This is the first installment of our Draft Decisions series, which takes an in-depth look at some of the biggest decisions facing each of the seven Canadian NHL franchises as we approach the NHL Draft on June 24.
The top of the National Hockey League’s Draft is the most compelling part of the whole weekend. And when there’s one team shopping a pick, it brings every team’s fan base into the fray.
That makes the Edmonton Oilers one of the most interesting teams in Buffalo this year.
Will they ship Ryan Nugent-Hopkins to Minnesota? Taylor Hall to Montreal? Jordan Eberle to Anaheim?
The Toronto Maple Leafs will get their guy (Auston Matthews) at No. 1. The Winnipeg Jets will get theirs (Patrik Laine) and the Columbus Blue Jackets look like a lock for Jesse Puljujarvi. Then comes Edmonton at No. 4, and you can’t predict with surety which player they’ll select, whether they’ll trade the pick outright, deal down in the draft, or which of their (former) core players will be heading out the door.
So, what happens on Friday night? Let’s look at the options:
1. The Oilers draft at No. 4.
If that happens, it comes down to two players: Matthew Tkachuk (LW) or Pierre-Luc Dubois (C). The two have become the consensus No. 4 and 5 picks in this draft, and each means something different to Edmonton, a team that really needs defencemen more than forwards.
If Edmonton were to pick Tkachuk, he would set up as that power forward, net-front presence on Connor McDavid’s left side down the road — and also open the door for dealing Hall in exchange for help on the blue line.
If the Oilers pick Dubois — adding to a roster that already includes sub-24-year-old centres McDavid, Nugent-Hopkins and Leon Draisaitl — the move portents a Nugent-Hopkins trade. Both Tkachuk and Dubois figure to be a big piece of Edmonton’s future, and both would provide some salary relief with McDavid’s next contract promising to be a monster.

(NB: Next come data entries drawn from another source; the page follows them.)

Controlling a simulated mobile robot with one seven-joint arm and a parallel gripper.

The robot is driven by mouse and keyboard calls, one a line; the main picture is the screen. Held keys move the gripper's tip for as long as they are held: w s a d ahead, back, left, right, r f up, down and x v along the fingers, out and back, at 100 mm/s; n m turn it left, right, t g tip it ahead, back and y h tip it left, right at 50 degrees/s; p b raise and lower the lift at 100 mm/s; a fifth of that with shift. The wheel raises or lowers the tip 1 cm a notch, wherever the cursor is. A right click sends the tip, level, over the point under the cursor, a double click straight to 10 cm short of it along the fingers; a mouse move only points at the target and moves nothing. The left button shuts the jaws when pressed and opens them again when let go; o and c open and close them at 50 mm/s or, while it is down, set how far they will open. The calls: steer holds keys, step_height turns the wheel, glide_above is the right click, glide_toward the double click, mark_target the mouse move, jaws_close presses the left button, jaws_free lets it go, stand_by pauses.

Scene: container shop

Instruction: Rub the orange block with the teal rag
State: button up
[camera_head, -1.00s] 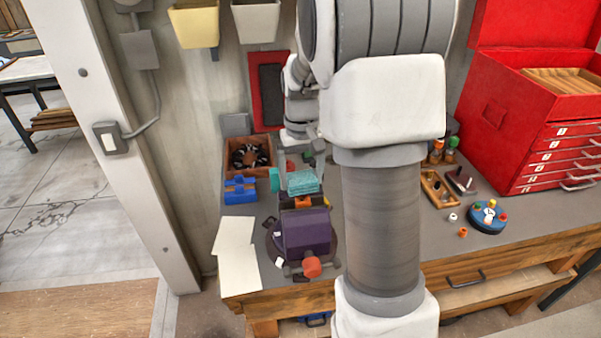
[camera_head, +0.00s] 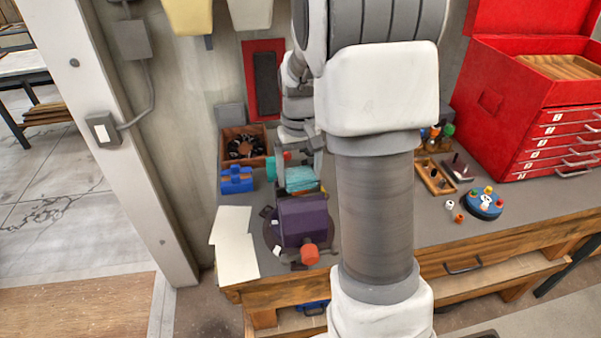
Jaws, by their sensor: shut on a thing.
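The teal rag (camera_head: 300,179) is folded or bunched at the far end of the purple vise (camera_head: 304,222). The rag appears to lie on or just over the block; contact cannot be told for sure.
A blue block-like holder (camera_head: 237,180) and a brown box with dark parts (camera_head: 226,147) stand left. White sheets (camera_head: 236,257) lie front left. Wooden trays (camera_head: 436,181), a blue round stand (camera_head: 484,208) and a red tool chest (camera_head: 540,120) are right.

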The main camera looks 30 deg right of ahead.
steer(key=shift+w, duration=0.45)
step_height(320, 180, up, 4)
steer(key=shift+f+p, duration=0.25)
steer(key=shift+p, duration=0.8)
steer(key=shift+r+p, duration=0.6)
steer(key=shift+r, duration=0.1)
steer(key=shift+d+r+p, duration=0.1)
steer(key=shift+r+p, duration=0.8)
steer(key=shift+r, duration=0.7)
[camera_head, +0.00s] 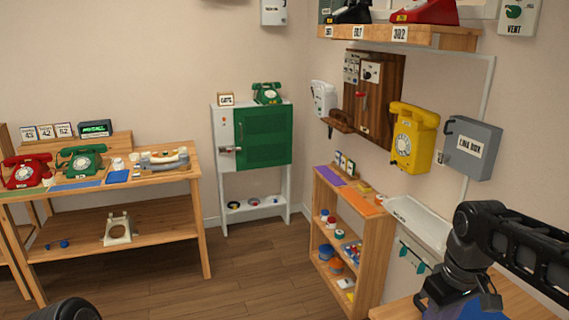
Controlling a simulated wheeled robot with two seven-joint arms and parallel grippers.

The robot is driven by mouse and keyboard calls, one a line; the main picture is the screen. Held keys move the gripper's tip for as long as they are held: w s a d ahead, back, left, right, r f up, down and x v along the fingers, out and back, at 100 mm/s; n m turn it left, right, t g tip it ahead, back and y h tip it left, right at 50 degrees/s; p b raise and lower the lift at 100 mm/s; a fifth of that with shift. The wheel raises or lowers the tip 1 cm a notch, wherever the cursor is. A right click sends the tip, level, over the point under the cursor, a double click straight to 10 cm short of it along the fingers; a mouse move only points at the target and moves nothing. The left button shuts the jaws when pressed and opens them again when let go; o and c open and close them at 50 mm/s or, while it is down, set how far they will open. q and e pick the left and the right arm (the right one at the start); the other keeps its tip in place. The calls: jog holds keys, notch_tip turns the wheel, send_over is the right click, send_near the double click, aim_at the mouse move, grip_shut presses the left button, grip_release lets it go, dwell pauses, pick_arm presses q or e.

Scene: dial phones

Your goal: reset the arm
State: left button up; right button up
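My right arm (470,218) comes in from the right edge and bends down over a wooden surface (400,311) at the lower right. Its dark lower end (455,291) is near the bottom edge, and I cannot make out whether its fingers are open or shut. A blue patch shows just under it; I cannot tell what it is. Of my left arm, only a dark rounded part (70,310) shows at the bottom left. My left gripper is out of view.
A wooden table (180,178) holds a red phone (24,172) and a green phone (82,160). A green cabinet (264,136) stands behind. A yellow phone (412,138) and a grey box (470,148) hang on the right wall above a small shelf (372,262). The middle floor is clear.

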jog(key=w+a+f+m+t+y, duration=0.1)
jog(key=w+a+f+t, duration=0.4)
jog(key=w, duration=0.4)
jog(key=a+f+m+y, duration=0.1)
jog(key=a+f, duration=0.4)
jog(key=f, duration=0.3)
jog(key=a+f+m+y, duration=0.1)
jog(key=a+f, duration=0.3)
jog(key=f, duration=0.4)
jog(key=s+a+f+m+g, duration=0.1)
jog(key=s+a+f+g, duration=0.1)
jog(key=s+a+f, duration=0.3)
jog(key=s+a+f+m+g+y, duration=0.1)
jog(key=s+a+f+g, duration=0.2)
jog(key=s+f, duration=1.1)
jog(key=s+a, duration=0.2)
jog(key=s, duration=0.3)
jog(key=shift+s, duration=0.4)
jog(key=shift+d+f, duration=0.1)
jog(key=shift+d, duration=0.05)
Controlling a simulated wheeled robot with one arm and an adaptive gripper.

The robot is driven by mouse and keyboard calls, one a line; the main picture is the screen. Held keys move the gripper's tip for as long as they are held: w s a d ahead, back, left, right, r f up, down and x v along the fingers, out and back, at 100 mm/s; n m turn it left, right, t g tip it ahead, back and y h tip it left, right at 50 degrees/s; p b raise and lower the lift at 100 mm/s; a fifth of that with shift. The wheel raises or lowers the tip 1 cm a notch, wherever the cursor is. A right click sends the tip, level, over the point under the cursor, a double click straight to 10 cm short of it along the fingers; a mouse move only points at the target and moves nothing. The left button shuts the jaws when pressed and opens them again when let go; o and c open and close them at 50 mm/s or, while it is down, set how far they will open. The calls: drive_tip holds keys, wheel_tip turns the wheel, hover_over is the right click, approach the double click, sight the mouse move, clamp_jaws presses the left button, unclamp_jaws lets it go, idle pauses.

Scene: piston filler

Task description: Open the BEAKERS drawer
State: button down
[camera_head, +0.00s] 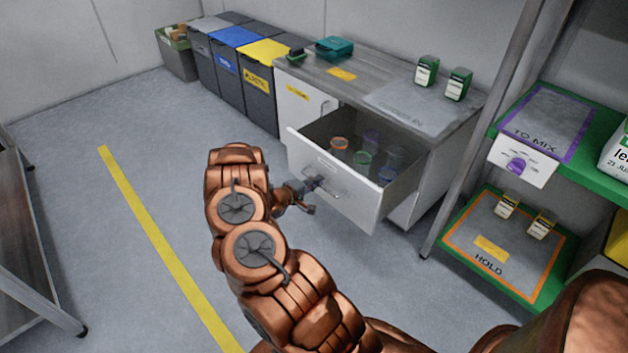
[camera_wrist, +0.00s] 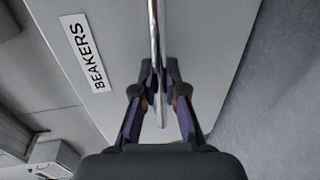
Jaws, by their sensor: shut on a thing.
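The BEAKERS drawer (camera_head: 352,197) is pulled well out of the grey cabinet in the head view, and several beakers with coloured rims, such as an orange-rimmed one (camera_head: 339,146), stand inside it. In the wrist view the white BEAKERS label (camera_wrist: 84,53) is on the drawer front (camera_wrist: 200,45). My gripper (camera_wrist: 161,80) is shut on the metal bar handle (camera_wrist: 155,40), one finger on each side.
The cabinet worktop (camera_head: 375,88) holds a teal box (camera_head: 334,48) and two small green-and-white packs. Sorting bins (camera_head: 258,75) line the wall to the left. A rack with green shelves (camera_head: 505,245) stands right. Floor (camera_head: 90,230) around the yellow line is clear.

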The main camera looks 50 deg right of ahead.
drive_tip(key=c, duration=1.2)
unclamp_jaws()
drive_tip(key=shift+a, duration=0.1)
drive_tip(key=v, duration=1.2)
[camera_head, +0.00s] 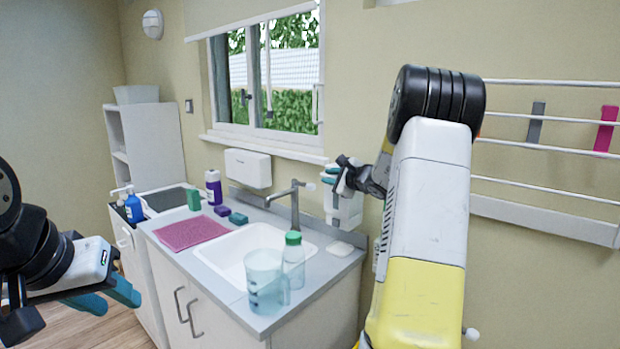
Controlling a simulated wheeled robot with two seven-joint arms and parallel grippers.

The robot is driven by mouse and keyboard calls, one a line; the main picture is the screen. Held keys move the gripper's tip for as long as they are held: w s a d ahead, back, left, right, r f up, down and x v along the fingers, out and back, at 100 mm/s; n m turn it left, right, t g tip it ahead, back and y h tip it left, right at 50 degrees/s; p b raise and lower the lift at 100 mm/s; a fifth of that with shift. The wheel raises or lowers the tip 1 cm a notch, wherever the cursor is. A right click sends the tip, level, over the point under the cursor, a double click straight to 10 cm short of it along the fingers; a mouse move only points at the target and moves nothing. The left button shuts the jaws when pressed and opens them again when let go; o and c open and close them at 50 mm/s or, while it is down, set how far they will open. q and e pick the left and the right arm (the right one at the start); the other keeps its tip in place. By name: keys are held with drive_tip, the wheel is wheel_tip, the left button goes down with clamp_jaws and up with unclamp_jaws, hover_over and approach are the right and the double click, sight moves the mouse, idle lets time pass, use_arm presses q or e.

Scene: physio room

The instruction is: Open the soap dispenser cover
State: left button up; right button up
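The white soap dispenser (346,211) is mounted on the wall right of the sink, below the window's right end. My right gripper (332,176) is at its upper front, with teal fingertips close to the cover. Contact is unclear, and the gripper hides the dispenser's upper part. Whether the cover is shut or partly raised cannot be told, nor how far apart those fingers are. My left gripper (106,297) is at the lower left, away from the counter, with its two teal fingers apart and nothing seen between them.
The sink (237,249) is set in a grey counter. A clear jug (264,282) and a green-capped bottle (293,262) stand at its front edge. A pink cloth (190,232), sponges and a purple bottle (213,188) are to the left. Wall rails (545,147) run at right.

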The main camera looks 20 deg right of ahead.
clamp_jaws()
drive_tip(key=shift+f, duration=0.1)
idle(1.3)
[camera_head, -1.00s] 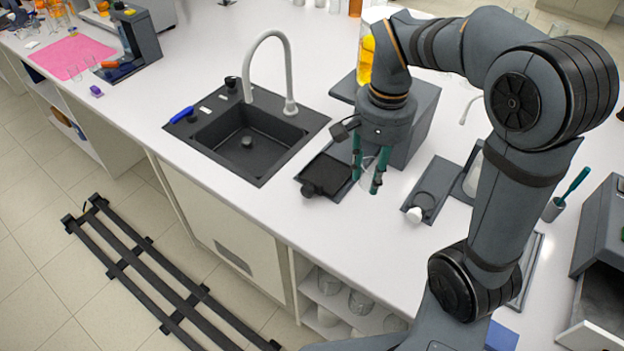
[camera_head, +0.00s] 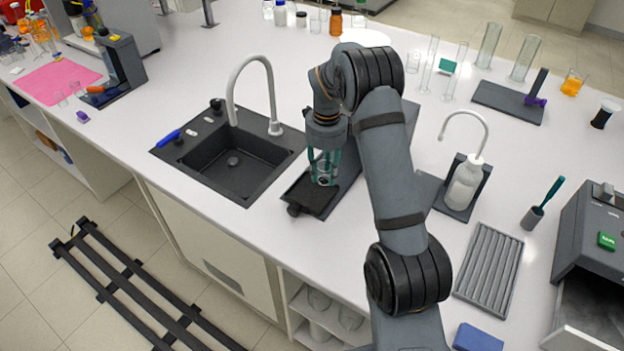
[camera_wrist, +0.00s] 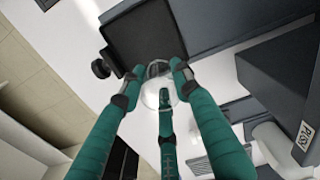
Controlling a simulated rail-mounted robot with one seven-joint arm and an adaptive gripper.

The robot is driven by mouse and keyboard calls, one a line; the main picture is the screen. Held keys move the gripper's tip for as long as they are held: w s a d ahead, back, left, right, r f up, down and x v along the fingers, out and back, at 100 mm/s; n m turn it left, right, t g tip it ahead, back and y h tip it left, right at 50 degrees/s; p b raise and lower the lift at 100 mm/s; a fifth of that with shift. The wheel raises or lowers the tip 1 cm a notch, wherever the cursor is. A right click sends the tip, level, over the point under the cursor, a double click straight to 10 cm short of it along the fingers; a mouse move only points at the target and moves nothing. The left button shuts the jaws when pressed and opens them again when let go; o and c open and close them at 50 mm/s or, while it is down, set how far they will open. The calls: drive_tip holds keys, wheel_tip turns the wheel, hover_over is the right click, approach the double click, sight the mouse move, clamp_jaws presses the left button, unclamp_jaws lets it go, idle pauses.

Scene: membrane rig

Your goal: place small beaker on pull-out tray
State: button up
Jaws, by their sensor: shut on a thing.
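The pull-out tray (camera_head: 322,205) is a flat black plate with a round knob at its front corner, on the counter right of the sink. In the wrist view the tray (camera_wrist: 140,35) lies just beyond my fingertips. My gripper (camera_head: 323,178), with green fingers, points down over the tray's back part in the head view. It is shut on the small clear beaker, whose glass shows between the fingers in the wrist view (camera_wrist: 155,92). The fingers partly hide the beaker. I cannot tell whether its base touches the tray.
A dark box-like unit (camera_head: 408,118) stands behind the tray, partly hidden by my arm. The black sink (camera_head: 215,168) with its tall tap (camera_head: 232,88) is to the left. A wash bottle (camera_head: 464,186) in a dark holder and a ribbed grey tray (camera_head: 489,268) are to the right.

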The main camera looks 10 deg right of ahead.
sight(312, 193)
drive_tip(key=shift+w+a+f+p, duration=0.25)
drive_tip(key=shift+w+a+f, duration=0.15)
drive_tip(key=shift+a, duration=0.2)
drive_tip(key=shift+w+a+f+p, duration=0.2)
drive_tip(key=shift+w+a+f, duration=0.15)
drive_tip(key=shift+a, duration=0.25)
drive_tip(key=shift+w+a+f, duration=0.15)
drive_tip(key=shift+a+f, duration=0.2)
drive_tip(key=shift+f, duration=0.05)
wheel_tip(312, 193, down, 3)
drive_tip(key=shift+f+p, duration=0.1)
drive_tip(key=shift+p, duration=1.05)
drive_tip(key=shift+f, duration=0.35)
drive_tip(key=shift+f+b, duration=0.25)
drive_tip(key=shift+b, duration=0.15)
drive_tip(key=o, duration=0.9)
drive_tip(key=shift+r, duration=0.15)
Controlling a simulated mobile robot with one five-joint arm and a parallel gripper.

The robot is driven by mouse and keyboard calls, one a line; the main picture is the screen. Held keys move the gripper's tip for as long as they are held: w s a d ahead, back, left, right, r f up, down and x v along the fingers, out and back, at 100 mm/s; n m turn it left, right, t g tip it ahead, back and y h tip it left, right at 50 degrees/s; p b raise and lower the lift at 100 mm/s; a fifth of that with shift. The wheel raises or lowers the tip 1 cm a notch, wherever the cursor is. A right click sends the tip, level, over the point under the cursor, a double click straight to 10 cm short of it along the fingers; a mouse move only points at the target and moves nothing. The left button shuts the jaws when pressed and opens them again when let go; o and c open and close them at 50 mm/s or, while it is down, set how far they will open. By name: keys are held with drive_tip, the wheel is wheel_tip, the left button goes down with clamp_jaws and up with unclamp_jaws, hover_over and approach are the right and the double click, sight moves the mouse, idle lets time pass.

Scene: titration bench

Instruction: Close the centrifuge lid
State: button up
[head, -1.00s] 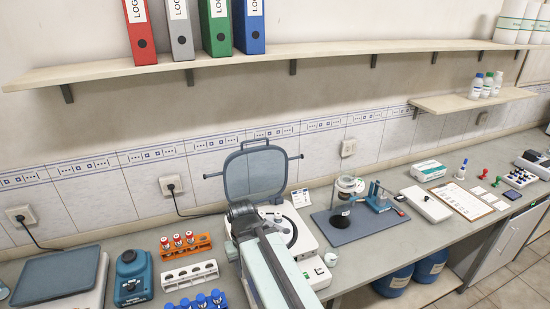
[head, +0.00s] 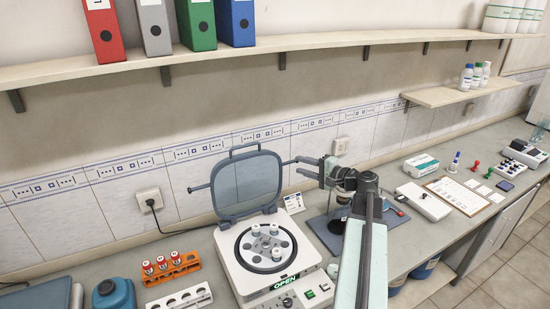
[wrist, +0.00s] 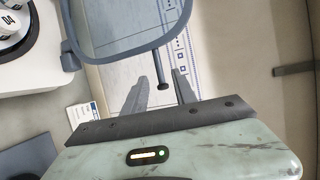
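The centrifuge (head: 242,278) is a white box with a round rotor (head: 267,248) holding several white-capped tubes; its display reads OPEN. Its grey-framed, see-through lid (head: 248,187) stands raised at the back, tilted slightly backward. A dark peg sticks out from each side of the lid; the right peg (wrist: 160,72) shows in the wrist view. My gripper (head: 304,168) is at the right of the lid, level with that peg. In the wrist view my gripper (wrist: 160,88) has its fingers spread, with the peg's end appearing in the gap between them. I cannot tell whether they touch.
A stand with a glass vessel on a dark mat (head: 325,232) is below and beside my arm. An orange tube rack (head: 172,270) and a white rack (head: 180,299) stand left of the centrifuge. The shelf (head: 210,58) runs above. The wall is close behind the lid.

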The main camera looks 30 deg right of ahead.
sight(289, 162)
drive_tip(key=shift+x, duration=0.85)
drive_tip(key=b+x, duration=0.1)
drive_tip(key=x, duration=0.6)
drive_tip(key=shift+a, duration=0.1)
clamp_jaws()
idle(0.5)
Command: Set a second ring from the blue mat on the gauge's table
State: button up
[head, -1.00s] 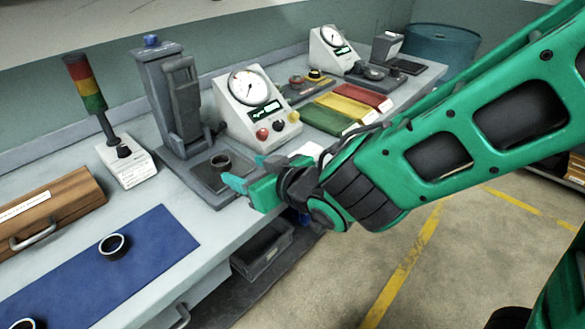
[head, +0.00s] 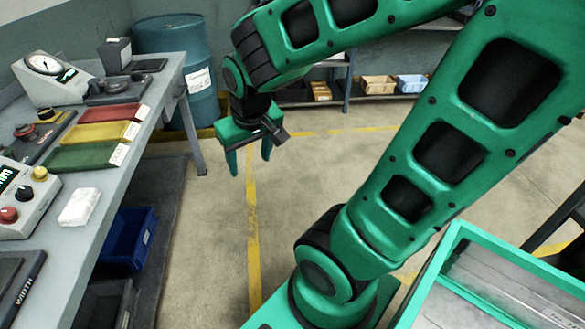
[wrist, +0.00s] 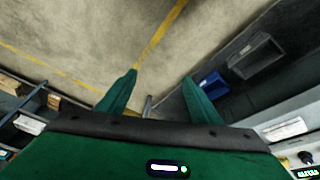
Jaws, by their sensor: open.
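My gripper (head: 250,165) hangs over the open floor, right of the bench, with its fingers pointing down. It is open with nothing between its fingers. The wrist view also shows my gripper (wrist: 158,80), with bare floor between the spread fingers. The blue mat and the rings are in neither current view.
The grey bench (head: 130,165) runs along the left, with red (head: 108,112), yellow (head: 100,134) and green (head: 82,156) trays. A blue bin (head: 128,240) sits below it. A blue drum (head: 178,55) stands behind. Floor beneath my gripper is clear.

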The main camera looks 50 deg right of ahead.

Our take: The thought of the Oilers solving their problems by drafting another winger just doesn’t sit right. There has to be more to the puzzle than simply adding another high-end 18-year-old winger.
2. The Oilers trade the No. 4 pick.
First off, Oilers GM Peter Chiarelli can’t just trade the fourth overall pick for a $5-million (or more), mid-20s defenceman. There would have to be some salary going back the other way – especially with a flat salary cap expected this year.
So any package that saw the Oilers deal away the No. 4 pick would be a bigger deal than simply the pick for, say, Sami Vatanen or Justin Faulk. Edmonton will surely be trying to include Nail Yakupov and his $2.5-million salary into any such deal, but that may be considered more of a sweetener for the Oilers than the team receiving Yakupov.
Also, we’ve said this before, but the Oilers have acted as if this is the last high draft pick they’ll be getting for a long while. So simply dealing away a No. 4 and getting an older player in return is hard to stomach organizationally, even if that may be exactly what Edmonton needs to do in the short term.
Our take: This is one scenario we don’t see happening. There has to be more to the deal than just a draft pick out and a player in.
3. Oilers trade down to get a veteran defenceman and draft another.
There is no question that Edmonton needs major help on its blue line today and in the future. Today’s team does not have a legit No. 1 or No. 2 defenceman on its roster, nor does it have one coming who projects as such.
So this scenario is perhaps the most likely: Edmonton makes a deal with the Arizona Coyotes, who own the seventh overall pick, Buffalo Sabres (8th) or Montreal Canadiens (9th), swapping first-round picks and sending a solid NHL defenceman to Edmonton. (Of course, there may be other moving parts to the deal, depending on the player in question).
Then the Oilers draft from the pool that includes Mikhail Sergachev, Olli Juolevi, Jakob Chychrun and a few others, in that No. 7-9 range. This is how the Oilers get their “right now” defenceman, and one who projects as a top-pairing defenceman. It also leaves Chiarelli’s pool of roster players virtually untouched, so he can still trade one of his former core players for the other defenceman his team requires.
Our take: This scenario works only if Chiarelli is confident he’ll get the defenceman he wants once he trades down. That can be very risky, but the best trades always encompass an element of risk. Perhaps this becomes a conditional deal that shares the risk, where the trading partner gets a lesser draft pick if Edmonton’s preferred player isn’t available, or coughs up an extra pick.
It’s complicated, but in my opinion, some version of the “trade down” is the most likely scenario.